* [ENTRIES PROVIDED]
+-------+
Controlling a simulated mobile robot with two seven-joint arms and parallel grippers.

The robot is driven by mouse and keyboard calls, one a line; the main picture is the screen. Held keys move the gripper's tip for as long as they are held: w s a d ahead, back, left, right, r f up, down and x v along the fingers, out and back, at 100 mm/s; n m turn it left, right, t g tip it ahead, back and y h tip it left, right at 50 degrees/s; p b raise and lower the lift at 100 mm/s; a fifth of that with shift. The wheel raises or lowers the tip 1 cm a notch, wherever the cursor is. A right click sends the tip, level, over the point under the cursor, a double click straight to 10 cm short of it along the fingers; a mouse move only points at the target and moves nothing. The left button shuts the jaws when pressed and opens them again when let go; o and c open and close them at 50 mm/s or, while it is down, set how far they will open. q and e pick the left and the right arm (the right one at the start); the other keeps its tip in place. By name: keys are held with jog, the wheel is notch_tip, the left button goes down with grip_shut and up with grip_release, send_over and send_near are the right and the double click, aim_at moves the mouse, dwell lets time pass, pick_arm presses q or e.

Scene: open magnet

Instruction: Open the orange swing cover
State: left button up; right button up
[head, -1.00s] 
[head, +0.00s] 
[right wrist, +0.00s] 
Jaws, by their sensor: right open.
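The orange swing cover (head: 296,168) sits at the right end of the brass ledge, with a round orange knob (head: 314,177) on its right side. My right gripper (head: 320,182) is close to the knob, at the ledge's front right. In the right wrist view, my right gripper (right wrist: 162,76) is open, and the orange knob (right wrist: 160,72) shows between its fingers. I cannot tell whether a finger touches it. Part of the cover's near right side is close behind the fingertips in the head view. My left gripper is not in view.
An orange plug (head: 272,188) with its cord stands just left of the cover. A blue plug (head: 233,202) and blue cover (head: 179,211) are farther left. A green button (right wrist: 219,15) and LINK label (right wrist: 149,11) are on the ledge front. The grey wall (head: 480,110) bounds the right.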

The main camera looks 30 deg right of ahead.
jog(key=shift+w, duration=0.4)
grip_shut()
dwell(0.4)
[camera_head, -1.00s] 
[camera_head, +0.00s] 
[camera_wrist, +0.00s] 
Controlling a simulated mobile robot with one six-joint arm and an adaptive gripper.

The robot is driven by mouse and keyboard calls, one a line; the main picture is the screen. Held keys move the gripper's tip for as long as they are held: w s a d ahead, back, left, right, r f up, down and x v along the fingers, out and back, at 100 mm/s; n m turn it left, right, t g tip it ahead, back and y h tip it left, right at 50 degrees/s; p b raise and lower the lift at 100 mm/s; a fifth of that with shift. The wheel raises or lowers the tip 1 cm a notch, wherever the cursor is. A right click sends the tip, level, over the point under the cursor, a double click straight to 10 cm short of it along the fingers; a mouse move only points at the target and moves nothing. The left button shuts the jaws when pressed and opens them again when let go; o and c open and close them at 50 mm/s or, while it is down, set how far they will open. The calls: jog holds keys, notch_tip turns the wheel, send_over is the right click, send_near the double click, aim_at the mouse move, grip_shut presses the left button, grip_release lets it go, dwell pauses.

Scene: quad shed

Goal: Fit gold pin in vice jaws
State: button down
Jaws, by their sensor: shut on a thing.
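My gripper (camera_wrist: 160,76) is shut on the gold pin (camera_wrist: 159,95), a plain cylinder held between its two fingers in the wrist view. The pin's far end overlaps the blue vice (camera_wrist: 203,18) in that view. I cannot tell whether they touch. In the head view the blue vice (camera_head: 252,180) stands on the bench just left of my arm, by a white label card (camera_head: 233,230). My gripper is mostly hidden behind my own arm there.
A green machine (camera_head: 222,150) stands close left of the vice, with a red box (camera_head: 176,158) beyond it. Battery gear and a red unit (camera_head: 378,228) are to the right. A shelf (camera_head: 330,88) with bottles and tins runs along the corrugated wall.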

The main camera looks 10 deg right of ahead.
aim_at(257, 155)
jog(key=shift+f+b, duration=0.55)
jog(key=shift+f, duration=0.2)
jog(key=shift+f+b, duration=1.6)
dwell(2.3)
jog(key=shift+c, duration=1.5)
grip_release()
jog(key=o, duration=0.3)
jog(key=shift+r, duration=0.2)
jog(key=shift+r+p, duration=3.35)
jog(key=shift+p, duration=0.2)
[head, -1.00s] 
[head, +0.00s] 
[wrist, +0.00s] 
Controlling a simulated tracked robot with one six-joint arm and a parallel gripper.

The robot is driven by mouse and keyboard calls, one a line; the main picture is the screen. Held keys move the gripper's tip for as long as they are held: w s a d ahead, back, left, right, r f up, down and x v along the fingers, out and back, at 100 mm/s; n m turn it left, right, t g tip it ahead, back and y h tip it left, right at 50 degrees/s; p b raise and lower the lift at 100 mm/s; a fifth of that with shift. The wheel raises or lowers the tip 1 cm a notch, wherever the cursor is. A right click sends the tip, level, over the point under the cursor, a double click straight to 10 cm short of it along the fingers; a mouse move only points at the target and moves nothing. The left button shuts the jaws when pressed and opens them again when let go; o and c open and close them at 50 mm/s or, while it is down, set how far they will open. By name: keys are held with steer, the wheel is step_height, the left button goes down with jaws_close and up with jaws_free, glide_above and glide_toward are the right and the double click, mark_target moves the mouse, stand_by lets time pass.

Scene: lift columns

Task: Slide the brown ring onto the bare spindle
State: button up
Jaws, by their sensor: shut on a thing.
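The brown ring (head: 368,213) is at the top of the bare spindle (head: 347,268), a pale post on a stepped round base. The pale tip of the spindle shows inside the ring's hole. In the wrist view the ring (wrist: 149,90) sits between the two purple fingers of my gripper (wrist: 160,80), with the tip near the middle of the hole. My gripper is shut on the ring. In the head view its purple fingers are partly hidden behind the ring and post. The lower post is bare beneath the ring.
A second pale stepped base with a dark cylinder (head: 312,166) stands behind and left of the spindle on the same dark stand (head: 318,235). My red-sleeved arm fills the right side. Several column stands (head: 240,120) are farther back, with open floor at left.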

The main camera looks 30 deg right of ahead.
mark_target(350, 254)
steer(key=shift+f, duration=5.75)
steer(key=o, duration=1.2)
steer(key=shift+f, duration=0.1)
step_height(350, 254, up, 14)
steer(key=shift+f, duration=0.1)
+-------+
* [PROBLEM STATEMENT] Starting with the line that contains "State: button up", write out each line through the end of the listing, exactly as it appears, and include nothing else.

* [SOLUTION BELOW]
State: button up
Jaws, by their sensor: shut on a thing.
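The brown ring (head: 368,213) is at the top of the bare spindle (head: 347,268), a pale post on a stepped round base. The pale tip of the spindle shows inside the ring's hole. In the wrist view the ring (wrist: 149,90) sits between the two purple fingers of my gripper (wrist: 160,80), with the tip near the middle of the hole. My gripper is shut on the ring. In the head view its purple fingers are partly hidden behind the ring and post. The lower post is bare beneath the ring.
A second pale stepped base with a dark cylinder (head: 312,166) stands behind and left of the spindle on the same dark stand (head: 318,235). My red-sleeved arm fills the right side. Several column stands (head: 240,120) are farther back, with open floor at left.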

The main camera looks 30 deg right of ahead.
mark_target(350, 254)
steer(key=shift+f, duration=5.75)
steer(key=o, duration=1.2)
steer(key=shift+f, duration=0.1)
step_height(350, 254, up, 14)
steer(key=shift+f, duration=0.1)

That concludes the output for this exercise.